The second half of Shiki is where the show gets to its most intense moments. The truth behind the epidemic is now known to a few of the show's prominent characters and the show turns into a game of survival where those knowing of this truth are trying to convince the villagers of the reality of the threat and those responsible are trying to kill them off. Eventually, the survival focus also mixes in some ambiguous morality to the justifications of both sides in the matter regarding how far they go with their self-preservation. Those responsible for the "epidemic" get their characters focused on in the second half as well which leads to Shiki not being a simple tale of "good vs evil". It is a story that forces the viewer to decide for themselves who was really justified in their actions as they have both their positives and negatives between killing for self-preservation or killing indiscriminately.
The visuals of the series are clean and polished with a good amount of visual detail. Color brightness does do well at reflecting settings and the nature of events surrounding characters within the series. Character designs are varied with the villagers appearing normal enough in most instances (other than the hairstyles of some characters like Natsuno and Kaori) and those responsible for the issues in the villages with some flamboyant and revealing attire.
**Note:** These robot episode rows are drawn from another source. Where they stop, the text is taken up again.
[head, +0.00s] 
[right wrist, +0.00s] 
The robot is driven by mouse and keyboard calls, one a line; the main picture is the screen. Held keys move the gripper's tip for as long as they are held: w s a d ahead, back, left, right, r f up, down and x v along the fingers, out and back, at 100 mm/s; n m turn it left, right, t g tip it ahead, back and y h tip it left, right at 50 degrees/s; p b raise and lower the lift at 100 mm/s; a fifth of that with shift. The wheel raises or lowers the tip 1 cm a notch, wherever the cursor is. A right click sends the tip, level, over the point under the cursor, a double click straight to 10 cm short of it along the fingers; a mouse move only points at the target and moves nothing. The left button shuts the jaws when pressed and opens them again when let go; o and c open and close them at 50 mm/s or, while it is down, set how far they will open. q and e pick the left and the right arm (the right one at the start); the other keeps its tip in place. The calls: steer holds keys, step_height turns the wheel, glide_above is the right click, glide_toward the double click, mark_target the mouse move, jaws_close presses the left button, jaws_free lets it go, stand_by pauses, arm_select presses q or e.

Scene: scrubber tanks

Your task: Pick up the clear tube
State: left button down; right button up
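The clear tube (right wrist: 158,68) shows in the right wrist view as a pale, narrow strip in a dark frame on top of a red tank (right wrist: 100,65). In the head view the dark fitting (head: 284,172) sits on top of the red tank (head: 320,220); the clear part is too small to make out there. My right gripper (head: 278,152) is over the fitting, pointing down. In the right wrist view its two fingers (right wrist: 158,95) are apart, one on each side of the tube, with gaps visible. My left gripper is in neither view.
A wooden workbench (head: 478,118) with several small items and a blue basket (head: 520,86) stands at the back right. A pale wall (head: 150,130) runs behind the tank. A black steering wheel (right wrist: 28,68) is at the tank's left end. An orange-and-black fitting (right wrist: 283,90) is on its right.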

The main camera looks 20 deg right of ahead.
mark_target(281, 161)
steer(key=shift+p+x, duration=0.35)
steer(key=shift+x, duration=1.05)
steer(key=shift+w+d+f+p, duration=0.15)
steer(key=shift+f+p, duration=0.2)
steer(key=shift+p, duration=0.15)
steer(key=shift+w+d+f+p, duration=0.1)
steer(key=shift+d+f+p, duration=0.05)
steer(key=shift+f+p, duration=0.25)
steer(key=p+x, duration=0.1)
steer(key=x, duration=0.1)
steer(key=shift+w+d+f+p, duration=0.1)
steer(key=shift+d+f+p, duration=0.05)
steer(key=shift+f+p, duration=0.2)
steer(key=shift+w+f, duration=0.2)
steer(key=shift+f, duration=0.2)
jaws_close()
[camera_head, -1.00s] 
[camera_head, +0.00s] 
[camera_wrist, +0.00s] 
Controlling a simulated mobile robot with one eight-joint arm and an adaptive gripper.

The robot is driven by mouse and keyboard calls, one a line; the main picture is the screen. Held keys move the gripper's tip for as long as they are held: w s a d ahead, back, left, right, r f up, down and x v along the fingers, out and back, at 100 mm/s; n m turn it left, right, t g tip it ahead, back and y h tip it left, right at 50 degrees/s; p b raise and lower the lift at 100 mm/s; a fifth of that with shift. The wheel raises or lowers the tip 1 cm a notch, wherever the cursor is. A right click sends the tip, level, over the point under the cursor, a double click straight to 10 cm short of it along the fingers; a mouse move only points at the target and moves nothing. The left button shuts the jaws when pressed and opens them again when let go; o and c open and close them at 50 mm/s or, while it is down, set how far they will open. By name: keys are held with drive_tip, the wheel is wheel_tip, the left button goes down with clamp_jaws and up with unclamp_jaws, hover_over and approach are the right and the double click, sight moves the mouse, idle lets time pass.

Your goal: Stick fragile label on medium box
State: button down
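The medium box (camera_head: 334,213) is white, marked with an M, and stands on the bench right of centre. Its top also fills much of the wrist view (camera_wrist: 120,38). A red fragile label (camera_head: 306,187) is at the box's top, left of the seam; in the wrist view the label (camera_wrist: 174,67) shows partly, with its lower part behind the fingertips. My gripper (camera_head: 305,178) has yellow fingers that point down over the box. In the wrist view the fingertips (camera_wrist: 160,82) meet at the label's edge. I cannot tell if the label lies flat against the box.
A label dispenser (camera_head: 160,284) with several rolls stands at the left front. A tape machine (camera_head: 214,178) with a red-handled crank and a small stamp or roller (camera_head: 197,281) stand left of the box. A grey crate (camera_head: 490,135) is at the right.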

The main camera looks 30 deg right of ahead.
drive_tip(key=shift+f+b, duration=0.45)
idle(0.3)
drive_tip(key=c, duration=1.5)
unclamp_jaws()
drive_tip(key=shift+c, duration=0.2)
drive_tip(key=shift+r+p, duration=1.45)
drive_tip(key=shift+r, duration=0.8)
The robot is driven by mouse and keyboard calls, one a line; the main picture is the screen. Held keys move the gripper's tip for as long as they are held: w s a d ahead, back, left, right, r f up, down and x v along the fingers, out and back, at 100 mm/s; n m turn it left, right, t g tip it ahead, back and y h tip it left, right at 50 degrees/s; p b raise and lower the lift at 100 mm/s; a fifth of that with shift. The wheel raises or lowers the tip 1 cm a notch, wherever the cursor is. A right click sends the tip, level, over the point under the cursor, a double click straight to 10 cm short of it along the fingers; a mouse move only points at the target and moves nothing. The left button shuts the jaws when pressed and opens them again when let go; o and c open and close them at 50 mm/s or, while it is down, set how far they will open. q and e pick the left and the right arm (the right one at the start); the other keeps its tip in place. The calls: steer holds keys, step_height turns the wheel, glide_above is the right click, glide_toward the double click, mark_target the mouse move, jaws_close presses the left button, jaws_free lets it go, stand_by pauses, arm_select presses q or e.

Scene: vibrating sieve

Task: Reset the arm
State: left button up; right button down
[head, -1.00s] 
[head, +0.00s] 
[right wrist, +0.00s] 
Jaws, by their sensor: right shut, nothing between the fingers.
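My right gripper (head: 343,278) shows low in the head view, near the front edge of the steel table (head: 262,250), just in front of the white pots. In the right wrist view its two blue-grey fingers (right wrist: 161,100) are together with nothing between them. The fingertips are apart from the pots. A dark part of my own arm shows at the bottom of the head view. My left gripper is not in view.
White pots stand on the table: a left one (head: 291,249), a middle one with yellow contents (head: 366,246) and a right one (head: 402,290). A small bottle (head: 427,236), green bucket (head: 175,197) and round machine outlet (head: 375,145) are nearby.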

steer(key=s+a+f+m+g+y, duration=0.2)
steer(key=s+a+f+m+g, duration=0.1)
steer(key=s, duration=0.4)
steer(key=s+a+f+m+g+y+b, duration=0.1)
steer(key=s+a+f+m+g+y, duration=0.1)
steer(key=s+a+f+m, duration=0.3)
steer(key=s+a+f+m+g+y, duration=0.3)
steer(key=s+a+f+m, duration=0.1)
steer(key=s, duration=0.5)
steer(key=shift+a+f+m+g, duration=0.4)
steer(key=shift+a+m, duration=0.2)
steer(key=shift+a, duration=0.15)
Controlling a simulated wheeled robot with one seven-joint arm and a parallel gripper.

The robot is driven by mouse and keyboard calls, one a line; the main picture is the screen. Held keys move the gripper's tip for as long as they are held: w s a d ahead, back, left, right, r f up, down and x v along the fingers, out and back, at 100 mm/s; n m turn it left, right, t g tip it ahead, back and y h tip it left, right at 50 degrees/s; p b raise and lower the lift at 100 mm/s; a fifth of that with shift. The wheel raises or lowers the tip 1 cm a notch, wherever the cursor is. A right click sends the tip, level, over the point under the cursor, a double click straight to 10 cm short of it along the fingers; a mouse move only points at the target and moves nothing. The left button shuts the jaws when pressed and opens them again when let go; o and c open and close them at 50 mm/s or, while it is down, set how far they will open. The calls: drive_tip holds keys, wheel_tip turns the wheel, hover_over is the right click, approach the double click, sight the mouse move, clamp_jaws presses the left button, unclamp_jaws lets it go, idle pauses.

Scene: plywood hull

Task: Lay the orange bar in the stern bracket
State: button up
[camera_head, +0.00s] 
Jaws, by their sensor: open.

The presentation to Shiki isn't all perfect. The ending episodes appeared to rush their pacing at points as they left the fates of some characters hanging and never bothered exploring how they managed to overcome their situations when they later appear and details on some elements to the series like character thoughts and aspects to the supernatural element of the series. Plus, I did feel at points that the show's insert music was a bit too overwhelming in emphasizing the dramatic situations faced by characters throughout this series.
Beyond these minor issues, I did greatly enjoy Shiki thanks to the slow buildup of its first half exploring its characters and revealing bit by bit the reality of the town's situation which eventually turns into a moralistic story of survival. I can easily declare this series to be one of my personal favorites for this year.